When hype and heroism part company

In varying degrees, the Paul Simon line applies: 'Where have you gone, Joe DiMaggio?' Getty Images

We hold these truths, by now, to be self-evident:

• That sports heroism is ephemeral.

• That how things appear, and how they actually are, can be radically opposed in real time.

• And that the passage of days and months, above all other factors, almost always produces the Great Reveal. That's what time does, right?

Barely 15 months ago, the following thoughts all were in play in mainstream sports America: LeBron James was poised to become the next Michael Jordan; Ben Roethlisberger was on the brink of NFL superstardom; Tiger Woods was relentlessly tracking down Jack Nicklaus; and Alex Rodriguez, though hardly devoid of controversy in his career, was nevertheless going to become the Clean Alternative to baseball's all-time home run king.

Wow. That didn't take long.

So do we approach the next 15 months in wonder or in dread fear?

Watching James slink away from Boston on Thursday night, the thought was inescapable. The man's body language screamed relief, not rage. His Cleveland Cavaliers had just completed an improbable lay-down in the face of some solid play by the Celtics, just a horrible abdication of aspiration by a purported championship contender. But from the look on James' face, you couldn't tell it from a summer league showcase game.

Afterward, the Celts' Kevin Garnett, who spent too many of his years chasing a ring he couldn't get in Minnesota, essentially told James to move on as a free agent, try to find his Nirvana elsewhere. It worked for KG, albeit a little late in his career, and you understand where Garnett is coming from. It's clear the man wishes he had made the difficult decision to leave Minnesota years before he actually did.

But James plays for a Cleveland team that made the NBA Finals three years ago and won 66 and 61 regular-season games the past two years, respectively. There are coaching issues, certainly; and the personnel around James may be merely decent instead of superstar-laden. But isn't a leader supposed to lead?

Still, we're talking about mortal failings here, not moral ones. If the worst ever said of James is, "He's no MJ," it's not the end of the world. It might be difficult for some fans to accept the idea that James is going to have to join a better team to win a title rather than make his own team title-worthy, but that's life. Jordan had some sweet supporting casts over the years, and a pretty good coach, too. Timing is everything.
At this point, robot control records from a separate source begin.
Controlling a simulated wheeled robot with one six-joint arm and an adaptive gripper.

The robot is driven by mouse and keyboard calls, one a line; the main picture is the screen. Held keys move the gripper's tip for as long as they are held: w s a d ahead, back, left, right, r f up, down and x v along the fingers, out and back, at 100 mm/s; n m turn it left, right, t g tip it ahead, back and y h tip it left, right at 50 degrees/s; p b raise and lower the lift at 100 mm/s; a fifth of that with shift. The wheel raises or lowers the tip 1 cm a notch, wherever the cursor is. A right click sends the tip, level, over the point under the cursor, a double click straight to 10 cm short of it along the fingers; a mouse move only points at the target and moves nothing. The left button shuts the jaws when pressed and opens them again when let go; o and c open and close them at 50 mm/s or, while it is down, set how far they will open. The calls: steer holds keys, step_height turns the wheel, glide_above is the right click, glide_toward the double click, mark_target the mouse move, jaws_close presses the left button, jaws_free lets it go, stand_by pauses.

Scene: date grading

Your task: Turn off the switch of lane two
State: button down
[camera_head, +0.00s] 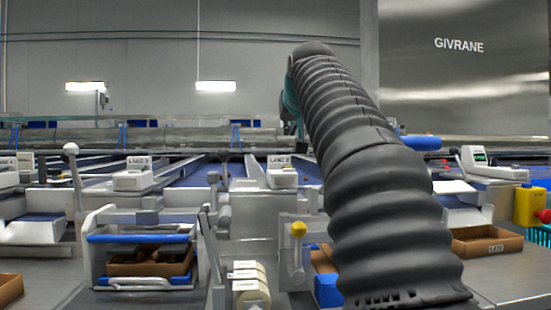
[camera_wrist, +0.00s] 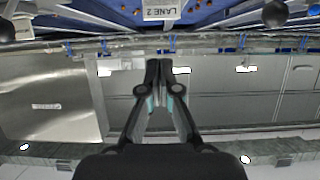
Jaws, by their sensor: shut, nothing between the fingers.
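The lane two sign (camera_wrist: 160,12), reading LANE 2, shows upside down at the top of the wrist view. A small labelled box (camera_head: 282,178) in the head view, left of my arm, seems to carry the same sign. A grey ball-topped lever (camera_head: 213,179) stands left of that box. In the wrist view, a dark round knob (camera_wrist: 275,13) sits right of the sign. I cannot tell which part is the lane two switch. My gripper (camera_wrist: 159,64) is shut and empty, apart from everything. In the head view my arm hides it.
Another labelled box (camera_head: 132,181) and a tall ball-topped lever (camera_head: 70,150) stand at left. Front obstacles include a blue-edged frame (camera_head: 138,238) and a brown crate (camera_head: 486,244). Open air surrounds my gripper.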

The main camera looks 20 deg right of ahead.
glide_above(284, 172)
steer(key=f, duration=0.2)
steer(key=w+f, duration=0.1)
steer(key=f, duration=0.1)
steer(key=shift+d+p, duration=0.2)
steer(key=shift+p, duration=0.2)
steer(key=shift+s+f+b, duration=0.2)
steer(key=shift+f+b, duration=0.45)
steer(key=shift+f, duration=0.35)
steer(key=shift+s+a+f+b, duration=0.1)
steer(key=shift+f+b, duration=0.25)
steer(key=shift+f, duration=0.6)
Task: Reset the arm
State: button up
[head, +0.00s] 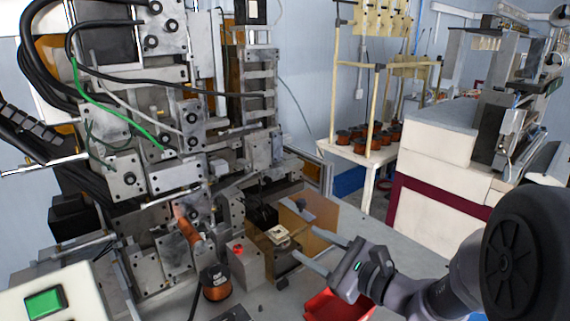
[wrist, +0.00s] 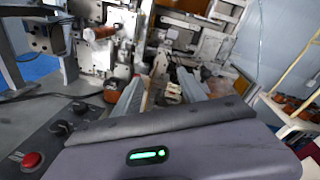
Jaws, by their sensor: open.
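My gripper (head: 307,242) is at the lower middle right of the head view, its two grey fingers spread apart and pointing left toward the coil winder (head: 150,180). Nothing shows between the fingers. A small pale block (head: 278,236) on the machine's front lies just beyond the fingertips; I cannot tell how far apart they are in depth. In the wrist view the open fingers of my gripper (wrist: 165,85) point at the machine, partly hidden by my gripper's body.
A red bin (head: 338,307) is below my gripper. A copper spool (head: 216,290) and a red button (head: 238,250) are at the machine's front. A control box with a green button (head: 44,303) is lower left. A rack with several spools (head: 362,143) and a white cabinet (head: 435,160) stand behind.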

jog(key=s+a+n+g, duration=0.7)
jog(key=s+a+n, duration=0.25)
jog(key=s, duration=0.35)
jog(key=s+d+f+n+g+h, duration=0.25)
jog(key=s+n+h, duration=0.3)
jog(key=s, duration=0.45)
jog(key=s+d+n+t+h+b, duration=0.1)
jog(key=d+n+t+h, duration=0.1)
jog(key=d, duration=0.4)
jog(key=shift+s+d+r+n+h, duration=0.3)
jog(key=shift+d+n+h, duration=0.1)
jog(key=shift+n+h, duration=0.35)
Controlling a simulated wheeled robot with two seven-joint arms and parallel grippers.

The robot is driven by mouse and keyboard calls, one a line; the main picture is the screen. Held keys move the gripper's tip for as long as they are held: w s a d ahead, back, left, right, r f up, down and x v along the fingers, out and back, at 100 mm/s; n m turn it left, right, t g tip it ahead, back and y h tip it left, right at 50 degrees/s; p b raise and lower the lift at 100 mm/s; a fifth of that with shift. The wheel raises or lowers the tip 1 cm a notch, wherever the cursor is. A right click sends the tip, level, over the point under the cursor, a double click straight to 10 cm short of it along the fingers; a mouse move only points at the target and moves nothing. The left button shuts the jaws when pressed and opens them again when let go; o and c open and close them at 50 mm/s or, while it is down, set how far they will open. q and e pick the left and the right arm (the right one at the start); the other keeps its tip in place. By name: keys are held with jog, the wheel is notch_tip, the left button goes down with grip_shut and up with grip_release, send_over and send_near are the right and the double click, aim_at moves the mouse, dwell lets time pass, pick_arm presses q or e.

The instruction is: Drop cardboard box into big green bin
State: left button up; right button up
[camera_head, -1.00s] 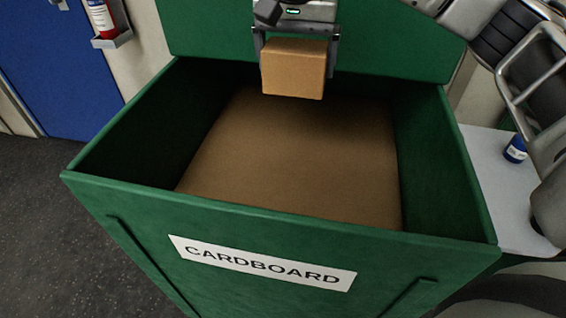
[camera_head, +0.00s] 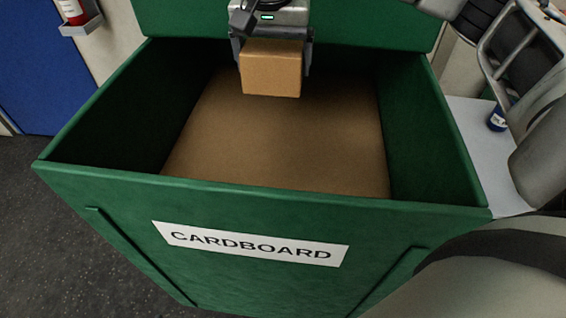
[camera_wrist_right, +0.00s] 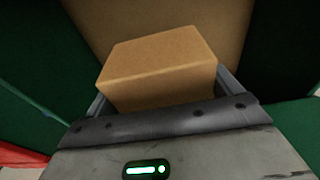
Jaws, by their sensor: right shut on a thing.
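A small brown cardboard box (camera_head: 271,72) is held in my right gripper (camera_head: 271,62), above the opening of the big green bin (camera_head: 240,200). The bin has a white "CARDBOARD" label on its front, and its inside bottom is a brown surface. In the right wrist view the box (camera_wrist_right: 158,68) sits between the two fingers of the right gripper (camera_wrist_right: 163,85), with the brown bin bottom beyond it. My left gripper is not in view.
The bin's green walls (camera_head: 435,130) stand around the opening, with a taller green panel (camera_head: 370,22) at the back. A fire extinguisher (camera_head: 72,10) hangs at the upper left near a blue door (camera_head: 45,70).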

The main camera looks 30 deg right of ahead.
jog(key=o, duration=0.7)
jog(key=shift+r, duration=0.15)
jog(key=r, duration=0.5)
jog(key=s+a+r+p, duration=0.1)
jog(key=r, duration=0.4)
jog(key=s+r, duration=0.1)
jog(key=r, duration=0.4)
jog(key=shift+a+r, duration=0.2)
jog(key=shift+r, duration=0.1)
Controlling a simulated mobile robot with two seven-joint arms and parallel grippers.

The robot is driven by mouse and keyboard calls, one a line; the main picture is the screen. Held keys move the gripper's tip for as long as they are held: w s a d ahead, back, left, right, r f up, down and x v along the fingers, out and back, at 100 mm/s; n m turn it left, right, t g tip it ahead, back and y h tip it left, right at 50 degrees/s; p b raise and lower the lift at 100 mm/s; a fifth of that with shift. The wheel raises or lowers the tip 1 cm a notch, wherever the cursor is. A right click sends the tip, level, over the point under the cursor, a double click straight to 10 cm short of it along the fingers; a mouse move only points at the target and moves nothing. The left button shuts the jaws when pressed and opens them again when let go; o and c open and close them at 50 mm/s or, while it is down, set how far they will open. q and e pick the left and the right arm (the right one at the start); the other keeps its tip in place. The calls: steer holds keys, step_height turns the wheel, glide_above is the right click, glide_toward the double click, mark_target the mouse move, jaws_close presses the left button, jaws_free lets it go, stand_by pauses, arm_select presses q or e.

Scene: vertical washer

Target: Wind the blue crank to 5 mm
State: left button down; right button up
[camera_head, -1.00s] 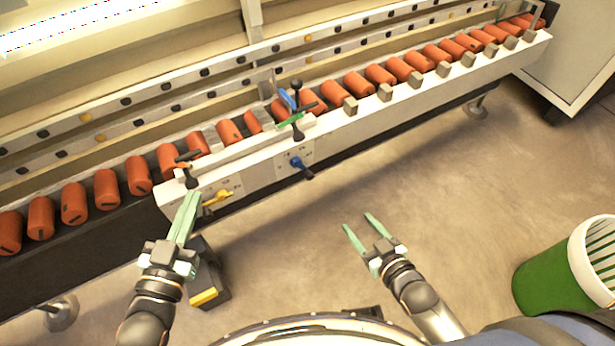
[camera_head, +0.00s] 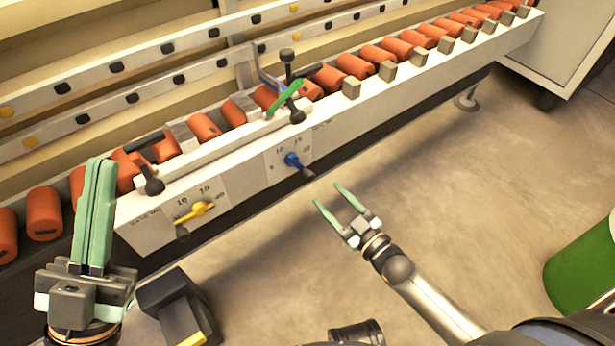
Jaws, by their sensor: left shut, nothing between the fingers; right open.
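The blue crank (camera_head: 294,160) sits on the front face of the washer's white rail, over a dial plate (camera_head: 276,163) with printed numbers such as 10 and 15. Its dark handle points down and to the right. The exact setting cannot be read. My right gripper (camera_head: 336,196) is open and empty, below and to the right of the blue crank, apart from it. My left gripper (camera_head: 98,165) is shut and empty, at the left in front of the rollers, left of the yellow crank.
A yellow crank (camera_head: 196,211) with its own dial is left of the blue one. Black-knobbed levers (camera_head: 288,57) and a green handle (camera_head: 285,98) stand above the rail. Orange rollers (camera_head: 203,127) line the machine. A green bin (camera_head: 585,265) stands at the right. Floor (camera_head: 440,180) is open.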

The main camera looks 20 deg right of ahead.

No, it's the hype machine that takes the strongest hit here, and is that such a bad thing? James has been godded up so many times over so many seasons that it's a wonder he can fit his head through the door of the locker room. What the past two seasons suggest -- they don't prove it; they only suggest it -- is that James is no savior. He's a player of remarkable, unique skill who could help a good team win a title. That makes him, basically, Garnett-plus, not Jordan.

Tiger Woods is no Jack Nicklaus, for a list of reasons that you don't need me to reissue right now. But it's still fascinating that, while Woods' primary drive has been to pile up enough major championships to eclipse Nicklaus in the record books, he has self-sabotaged that very effort in almost every way imaginable.

The notion you hear put forth most often is the one that makes the most sense: Woods' fall is the most dramatic in the history of sports because he had the most airspace to cover. You could scarcely be higher in the sporting stratosphere than Woods was a year ago, or six months ago, for that matter. But that was before he brought his own career down to a bended knee, or a wrenched neck.

And while you can't prove it by anything that anyone will ever say out loud, there is also this: Tiger walked off the course at Sawgrass last weekend, absolutely stepped away in the middle of a championship on the final day of competition. LeBron figuratively stepped away from his team in the middle of a conference semifinal, particularly in Game 5 in Cleveland, when he compounded a lousy shooting night -- hey, it happens -- by appearing almost totally disengaged from the horror show that was unfolding around him. And that should never happen.

Unrelated events. Related perceptions.

Ben Roethlisberger's football team underperformed loudly and he was found to be, at the very least, a man lacking almost any judgment when it came to his standing as a public figure in the world of sports. He embarrassed a proud and storied franchise, which is quite a thing; and no matter what transpires on the field, Roethlisberger no longer is being compared with -- well, to any of the greats, certainly. He blew up his own name, too.

And A-Rod? Let's be honest: It was just a hope. It was a hope that Alex Rodriguez could somehow bash his way past Barry Bonds in the record books without also being fingered as a drug cheat, because then it might be possible for the great Henry Aaron to feel peaceful about his 755 home run mark being taken down.

But I think that ESPN.com's Howard Bryant has it mostly right in the title of his new book about Aaron. Maybe we're not down quite yet to "The Last Hero," as Bryant dubs Aaron. But given the events of the past 15 months, this much is clear: It's like crawling across glass trying to find the next one.